Robot control records:
· · ·

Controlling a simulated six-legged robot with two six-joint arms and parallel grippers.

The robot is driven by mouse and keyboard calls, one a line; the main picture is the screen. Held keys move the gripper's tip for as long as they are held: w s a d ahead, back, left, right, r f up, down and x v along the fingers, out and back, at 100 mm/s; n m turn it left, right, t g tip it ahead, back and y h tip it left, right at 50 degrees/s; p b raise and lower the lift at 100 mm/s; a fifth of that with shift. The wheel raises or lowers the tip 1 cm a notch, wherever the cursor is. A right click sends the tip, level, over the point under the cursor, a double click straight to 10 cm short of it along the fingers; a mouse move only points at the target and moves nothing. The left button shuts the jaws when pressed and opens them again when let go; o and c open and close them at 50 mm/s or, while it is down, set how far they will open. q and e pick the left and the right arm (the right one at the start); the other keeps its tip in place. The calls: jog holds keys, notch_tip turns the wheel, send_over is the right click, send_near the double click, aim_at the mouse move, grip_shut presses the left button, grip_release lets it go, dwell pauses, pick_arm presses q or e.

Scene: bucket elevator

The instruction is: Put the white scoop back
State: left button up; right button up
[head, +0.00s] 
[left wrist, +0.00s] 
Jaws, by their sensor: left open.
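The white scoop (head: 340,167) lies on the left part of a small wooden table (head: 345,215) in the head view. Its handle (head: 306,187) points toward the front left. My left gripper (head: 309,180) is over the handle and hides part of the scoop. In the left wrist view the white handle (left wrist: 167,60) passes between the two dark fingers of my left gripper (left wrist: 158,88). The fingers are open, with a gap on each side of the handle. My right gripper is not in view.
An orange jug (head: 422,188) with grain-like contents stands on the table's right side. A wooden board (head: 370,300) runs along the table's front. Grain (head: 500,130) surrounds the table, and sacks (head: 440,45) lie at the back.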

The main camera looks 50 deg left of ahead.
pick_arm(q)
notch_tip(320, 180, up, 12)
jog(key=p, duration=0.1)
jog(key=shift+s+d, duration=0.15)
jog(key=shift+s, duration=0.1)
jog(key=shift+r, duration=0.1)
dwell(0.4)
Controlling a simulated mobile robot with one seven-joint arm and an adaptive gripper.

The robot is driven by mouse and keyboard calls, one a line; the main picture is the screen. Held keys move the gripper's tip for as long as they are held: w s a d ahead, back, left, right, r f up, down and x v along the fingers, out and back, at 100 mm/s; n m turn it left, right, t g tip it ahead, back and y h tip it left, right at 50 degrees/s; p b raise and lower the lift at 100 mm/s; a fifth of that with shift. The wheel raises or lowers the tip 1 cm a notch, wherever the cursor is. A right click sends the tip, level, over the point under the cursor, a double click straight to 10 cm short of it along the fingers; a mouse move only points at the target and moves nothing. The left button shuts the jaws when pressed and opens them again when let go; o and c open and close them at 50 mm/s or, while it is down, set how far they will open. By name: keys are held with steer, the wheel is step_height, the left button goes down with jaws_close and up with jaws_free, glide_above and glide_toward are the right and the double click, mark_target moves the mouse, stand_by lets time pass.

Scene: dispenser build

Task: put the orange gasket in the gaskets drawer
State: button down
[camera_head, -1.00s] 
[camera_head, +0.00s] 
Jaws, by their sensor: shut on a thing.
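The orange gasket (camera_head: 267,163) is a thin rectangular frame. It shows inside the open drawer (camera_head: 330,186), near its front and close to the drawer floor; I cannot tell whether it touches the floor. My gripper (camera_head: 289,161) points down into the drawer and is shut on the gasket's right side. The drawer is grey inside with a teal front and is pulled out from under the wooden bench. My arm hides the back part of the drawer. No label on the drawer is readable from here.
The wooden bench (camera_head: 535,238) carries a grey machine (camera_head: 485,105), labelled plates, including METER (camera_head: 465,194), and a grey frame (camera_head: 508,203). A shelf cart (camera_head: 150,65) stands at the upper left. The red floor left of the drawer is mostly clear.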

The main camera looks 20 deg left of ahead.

· · ·

Your task is to extract exactly the lines starting at the line with "[head, +0.00s]" and ending at the line with "Controlling a simulated mobile", including both ends, and no other lines.

[head, +0.00s] 
[left wrist, +0.00s] 
Jaws, by their sensor: left open.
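The white scoop (head: 340,167) lies on the left part of a small wooden table (head: 345,215) in the head view. Its handle (head: 306,187) points toward the front left. My left gripper (head: 309,180) is over the handle and hides part of the scoop. In the left wrist view the white handle (left wrist: 167,60) passes between the two dark fingers of my left gripper (left wrist: 158,88). The fingers are open, with a gap on each side of the handle. My right gripper is not in view.
An orange jug (head: 422,188) with grain-like contents stands on the table's right side. A wooden board (head: 370,300) runs along the table's front. Grain (head: 500,130) surrounds the table, and sacks (head: 440,45) lie at the back.

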The main camera looks 50 deg left of ahead.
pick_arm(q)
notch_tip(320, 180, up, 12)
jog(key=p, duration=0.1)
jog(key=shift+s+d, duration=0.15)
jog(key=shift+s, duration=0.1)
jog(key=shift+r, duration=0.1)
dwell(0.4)
Controlling a simulated mobile robot with one seven-joint arm and an adaptive gripper.

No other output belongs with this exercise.